The Treaty obliges every Contracting Party to provide, in their national copyright laws, for a limitation or exception to the rights of reproduction, distribution and making available to the public, to facilitate the availability of works in accessible formats for the Treaty’s beneficiaries. Contracting Parties may decide to limit such limitations or exceptions to cases where accessible format copies are not commercially available on reasonable terms to beneficiaries in their territory.
The Treaty defines ‘works’ as literary and artistic works within the meaning of Article 2(1) of the Berne Convention for the Protection of Literary and Artistic Works (‘the Berne Convention’), in the form of text, notation and/or related illustrations, whether published or otherwise made publicly available in any media. By virtue of an agreed statement, this also covers audiobooks.
An ‘accessible-format copy’ is a copy in an alternative manner and form compared to the format in which the work has been published and which gives beneficiaries access to the work as comfortably as sighted people could access it. The accessible-format copy must be used exclusively by beneficiaries and it must respect the integrity of the original work.
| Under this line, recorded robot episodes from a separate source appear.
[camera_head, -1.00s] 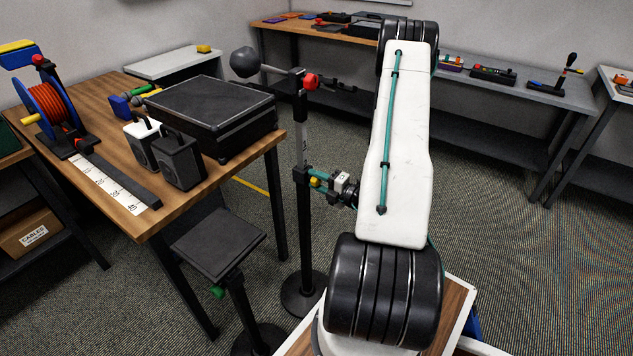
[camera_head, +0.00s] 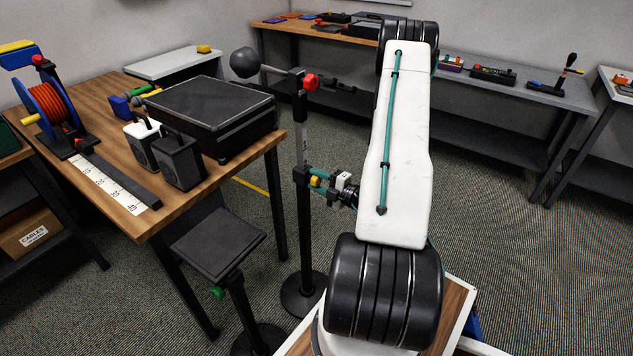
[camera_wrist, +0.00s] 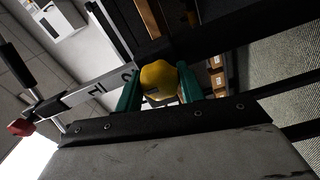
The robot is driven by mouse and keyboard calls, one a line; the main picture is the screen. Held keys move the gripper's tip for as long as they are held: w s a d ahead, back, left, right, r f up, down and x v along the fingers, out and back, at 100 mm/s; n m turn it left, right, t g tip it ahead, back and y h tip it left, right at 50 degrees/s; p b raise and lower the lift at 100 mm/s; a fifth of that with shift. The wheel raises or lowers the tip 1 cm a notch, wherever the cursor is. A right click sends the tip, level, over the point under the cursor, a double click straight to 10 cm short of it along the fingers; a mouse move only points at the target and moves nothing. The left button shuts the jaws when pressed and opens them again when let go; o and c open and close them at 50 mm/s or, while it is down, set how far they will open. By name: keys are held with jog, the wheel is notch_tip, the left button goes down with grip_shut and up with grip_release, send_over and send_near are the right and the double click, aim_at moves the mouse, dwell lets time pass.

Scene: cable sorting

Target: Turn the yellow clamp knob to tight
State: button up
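The yellow clamp knob (camera_head: 316,182) is on the upright black stand (camera_head: 304,225), at about mid-height. In the wrist view the rounded yellow knob (camera_wrist: 159,80) shows in the middle, with a small dark mark on its face. My gripper (camera_head: 321,182) reaches it from the right. In the wrist view the teal fingers of my gripper (camera_wrist: 159,90) lie on both sides of the knob, close against it with no clear gap. The fingertips are partly hidden by the knob.
A red knob (camera_head: 311,82) and a bar with a dark ball (camera_head: 244,62) are at the stand's top. A wooden table (camera_head: 150,222) with a black case (camera_head: 205,112) and a cable reel (camera_head: 48,105) stands left. A low dark stool-like platform (camera_head: 215,240) is near the stand's base.

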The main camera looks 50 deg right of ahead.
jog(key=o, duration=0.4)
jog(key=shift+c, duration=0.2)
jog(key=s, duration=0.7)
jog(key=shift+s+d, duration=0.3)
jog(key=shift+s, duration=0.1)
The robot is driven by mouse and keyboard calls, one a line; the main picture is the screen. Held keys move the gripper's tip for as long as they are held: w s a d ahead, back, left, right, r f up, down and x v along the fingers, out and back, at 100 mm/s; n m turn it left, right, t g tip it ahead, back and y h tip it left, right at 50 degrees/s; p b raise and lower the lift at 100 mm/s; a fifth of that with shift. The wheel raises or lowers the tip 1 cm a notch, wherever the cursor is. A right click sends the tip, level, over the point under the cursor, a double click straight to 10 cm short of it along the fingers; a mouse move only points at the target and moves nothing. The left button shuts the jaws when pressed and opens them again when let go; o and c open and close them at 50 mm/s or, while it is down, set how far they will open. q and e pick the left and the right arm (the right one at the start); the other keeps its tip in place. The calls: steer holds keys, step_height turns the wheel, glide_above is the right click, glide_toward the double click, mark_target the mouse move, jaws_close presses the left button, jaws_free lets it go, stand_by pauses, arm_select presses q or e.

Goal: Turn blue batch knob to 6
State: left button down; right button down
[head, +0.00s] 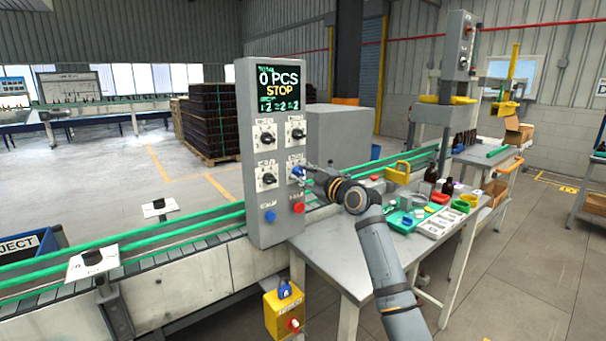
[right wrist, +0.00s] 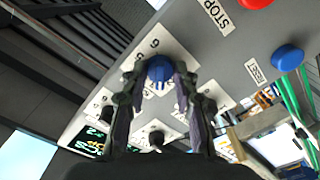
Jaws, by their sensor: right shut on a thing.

Accessible format copies made under a limitation or exception to copyright may be exported by ‘authorised entities’, defined as government institutions or other organisations that provide education, instructional training, adaptive reading or information access to blind, visually impaired, or otherwise print-disabled persons on a non-profit basis. These entities must ensure that they only distribute accessible formats to beneficiaries, that they discourage the reproduction, distribution and making available of unauthorised copies and that they maintain due care in, and records of, their handling of the copies.
Contracting Parties may only allow accessible format copies to be exported, if they ensure that relevant limitations or exceptions to the rights of reproduction, distribution and making available to the public are subject to the ‘three-step test’. This means that either they must be a party to the WIPO Copyright Treaty (WCT) or they must otherwise ensure that the relevant limitations or exceptions are limited to certain special cases which do not conflict with the normal exploitation of the work and do not unreasonably prejudice the legitimate interests of the right holder.
The Treaty clarifies that, to the extent a Contracting Party permits a beneficiary or an authorised entity to make an accessible-format copy of a work, it should also permit accessible-format copies to be imported. Contracting Parties are obliged (de) to take appropriate measures, if necessary, to ensure that when they provide adequate legal protection and effective legal remedies against the circumvention of effective technological measures, this legal protection does not prevent the beneficiaries from enjoying the limitations and exceptions provided for in the Treaty.
The Treaty confirms that Contracting Parties are free to determine the appropriate method of implementing the Treaty within their own legal system and practice. However, they must comply with existing international obligations under the Berne Convention, the Agreement on Trade-Related Aspects of Intellectual Property Rights and the WCT. The Treaty recognises that the Contracting Parties may maintain or implement other limitations and exceptions for beneficiaries and people with other disabilities, outside the scope of the Treaty.